▶ [PROBLEM TO SOLVE]
Your answer should be only a number: how many lines include the word "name".

▶ [SUPPLIED MATERIAL]
## START

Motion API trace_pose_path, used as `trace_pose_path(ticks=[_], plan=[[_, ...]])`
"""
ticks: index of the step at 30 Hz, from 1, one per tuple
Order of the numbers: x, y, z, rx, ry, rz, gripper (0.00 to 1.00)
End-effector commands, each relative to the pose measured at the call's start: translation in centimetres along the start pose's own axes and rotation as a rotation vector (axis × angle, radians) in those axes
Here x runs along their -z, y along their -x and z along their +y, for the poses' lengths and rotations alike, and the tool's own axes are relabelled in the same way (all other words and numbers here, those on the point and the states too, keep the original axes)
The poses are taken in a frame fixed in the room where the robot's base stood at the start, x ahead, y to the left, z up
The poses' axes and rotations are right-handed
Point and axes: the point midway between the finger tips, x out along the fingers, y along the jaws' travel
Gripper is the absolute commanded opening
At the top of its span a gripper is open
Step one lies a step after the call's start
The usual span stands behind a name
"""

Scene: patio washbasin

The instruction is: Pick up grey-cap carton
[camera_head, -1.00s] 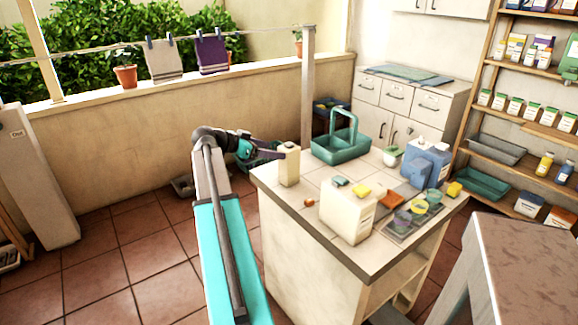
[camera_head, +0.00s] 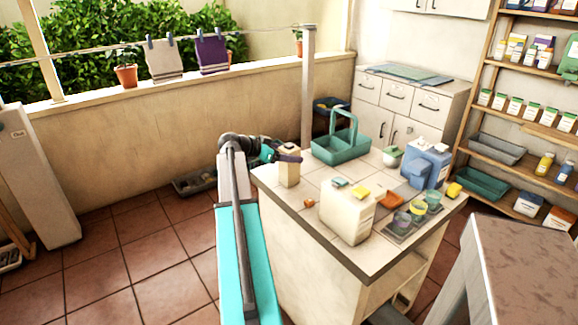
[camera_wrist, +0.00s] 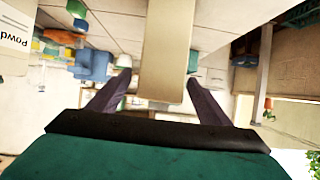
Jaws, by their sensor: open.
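A tall cream carton (camera_head: 289,173) stands upright at the back left corner of the tiled counter; I take it for the grey-cap carton. Its cap is too small to tell its colour. My gripper (camera_head: 287,156) is at the carton's upper part, reaching in from the left, with a dark finger across it. In the wrist view the same carton (camera_wrist: 167,50) fills the middle, between the fingers of my gripper (camera_wrist: 160,82). The fingers are open, one on each side, with gaps visible.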

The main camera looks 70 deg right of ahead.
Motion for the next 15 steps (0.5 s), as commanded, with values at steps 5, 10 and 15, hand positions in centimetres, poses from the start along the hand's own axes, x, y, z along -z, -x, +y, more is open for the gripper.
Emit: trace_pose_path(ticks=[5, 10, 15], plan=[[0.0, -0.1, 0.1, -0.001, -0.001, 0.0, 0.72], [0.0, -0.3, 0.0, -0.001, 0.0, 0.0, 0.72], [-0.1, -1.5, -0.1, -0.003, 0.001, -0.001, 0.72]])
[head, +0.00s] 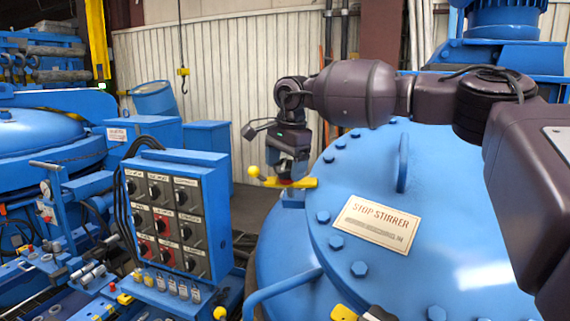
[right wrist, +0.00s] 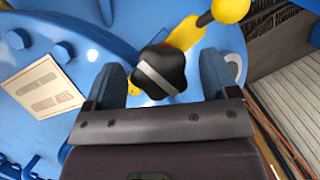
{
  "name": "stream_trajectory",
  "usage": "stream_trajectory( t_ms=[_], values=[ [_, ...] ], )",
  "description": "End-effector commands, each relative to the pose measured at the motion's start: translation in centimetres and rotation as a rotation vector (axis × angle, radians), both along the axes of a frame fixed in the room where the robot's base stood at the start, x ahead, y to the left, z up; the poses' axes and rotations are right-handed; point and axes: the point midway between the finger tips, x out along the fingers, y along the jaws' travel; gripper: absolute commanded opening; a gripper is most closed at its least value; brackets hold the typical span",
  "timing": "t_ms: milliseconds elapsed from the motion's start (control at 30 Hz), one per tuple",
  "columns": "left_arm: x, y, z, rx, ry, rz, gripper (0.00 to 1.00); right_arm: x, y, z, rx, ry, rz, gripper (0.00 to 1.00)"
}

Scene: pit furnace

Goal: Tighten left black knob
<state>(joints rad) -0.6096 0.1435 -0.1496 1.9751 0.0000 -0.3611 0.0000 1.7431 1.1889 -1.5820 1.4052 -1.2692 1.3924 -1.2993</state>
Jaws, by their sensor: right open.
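A black lobed knob (right wrist: 160,74) with a grey stripe shows in the right wrist view, over yellow hardware on the rim of the blue furnace lid (right wrist: 75,55). My right gripper (right wrist: 163,82) is open, with one finger on each side of the knob; I cannot tell whether either finger touches it. In the head view the right gripper (head: 289,168) points down over a yellow bracket (head: 303,183) at the lid's far left edge. The gripper hides the knob there. My left gripper is not in view.
A yellow ball-ended handle (right wrist: 230,10) sticks out close to the right finger. The lid carries bolts, a grab handle (head: 403,162) and a "STOP STIRRER" plate (head: 376,222). A switch box (head: 178,215) stands left. Another black part (head: 378,314) shows at the bottom edge.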

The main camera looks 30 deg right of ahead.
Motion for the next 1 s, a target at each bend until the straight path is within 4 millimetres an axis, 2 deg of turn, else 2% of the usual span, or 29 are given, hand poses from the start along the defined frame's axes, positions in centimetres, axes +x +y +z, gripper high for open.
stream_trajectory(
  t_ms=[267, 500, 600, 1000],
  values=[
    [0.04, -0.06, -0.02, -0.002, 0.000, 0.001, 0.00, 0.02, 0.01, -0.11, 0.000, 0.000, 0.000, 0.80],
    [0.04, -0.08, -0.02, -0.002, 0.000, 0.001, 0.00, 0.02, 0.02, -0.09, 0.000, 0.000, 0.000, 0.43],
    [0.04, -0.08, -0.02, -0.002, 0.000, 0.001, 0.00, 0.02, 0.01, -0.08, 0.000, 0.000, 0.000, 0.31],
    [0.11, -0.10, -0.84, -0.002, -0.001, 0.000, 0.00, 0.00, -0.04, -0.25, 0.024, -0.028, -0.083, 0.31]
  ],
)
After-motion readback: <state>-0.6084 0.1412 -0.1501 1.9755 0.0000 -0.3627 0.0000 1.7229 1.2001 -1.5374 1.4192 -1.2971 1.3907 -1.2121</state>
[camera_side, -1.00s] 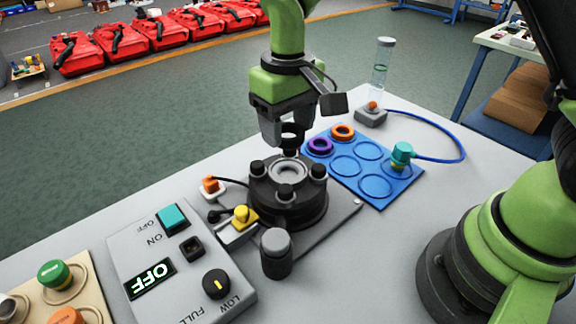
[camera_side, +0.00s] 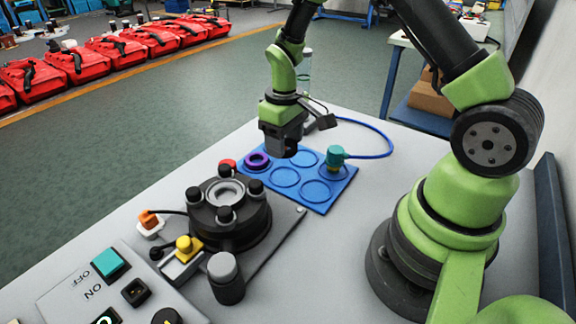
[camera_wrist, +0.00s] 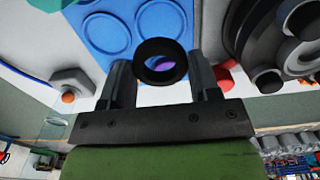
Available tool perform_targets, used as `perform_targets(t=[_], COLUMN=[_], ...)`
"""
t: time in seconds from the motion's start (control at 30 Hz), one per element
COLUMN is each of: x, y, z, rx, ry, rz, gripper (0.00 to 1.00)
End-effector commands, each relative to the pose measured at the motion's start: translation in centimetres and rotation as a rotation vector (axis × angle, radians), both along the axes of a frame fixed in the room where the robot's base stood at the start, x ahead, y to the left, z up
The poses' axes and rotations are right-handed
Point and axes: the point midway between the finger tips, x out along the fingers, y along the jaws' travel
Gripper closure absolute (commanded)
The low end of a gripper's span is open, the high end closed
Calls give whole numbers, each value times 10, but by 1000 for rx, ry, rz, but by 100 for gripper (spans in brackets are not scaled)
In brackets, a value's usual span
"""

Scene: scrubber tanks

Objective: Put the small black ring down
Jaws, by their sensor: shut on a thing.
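The small black ring (camera_wrist: 150,73) is held between the fingers of my gripper (camera_wrist: 161,76) in the wrist view. Something purple shows through its hole. In the side view my gripper (camera_side: 286,150) is above the back part of the blue tray (camera_side: 318,207), and the ring cannot be made out against the dark fingers. The tray has round outlined places, several of them bare. A purple ring (camera_side: 258,161) lies in a place at its left corner, just left of my gripper. The blue tray also shows in the wrist view (camera_wrist: 118,55).
A black round fixture (camera_side: 228,215) with several knobs stands left of the tray. A red object (camera_side: 228,165) sits by the left corner. A clear tube (camera_side: 305,70) stands behind.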

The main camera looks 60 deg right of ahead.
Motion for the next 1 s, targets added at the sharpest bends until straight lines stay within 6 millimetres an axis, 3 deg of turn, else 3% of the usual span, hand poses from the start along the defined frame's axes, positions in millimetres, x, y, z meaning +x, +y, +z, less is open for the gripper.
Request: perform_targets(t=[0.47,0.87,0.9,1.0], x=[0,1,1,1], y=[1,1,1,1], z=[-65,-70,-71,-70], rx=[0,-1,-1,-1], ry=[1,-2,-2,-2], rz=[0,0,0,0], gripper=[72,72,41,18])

## END

▶ [RESULT OF THE EXERCISE]
2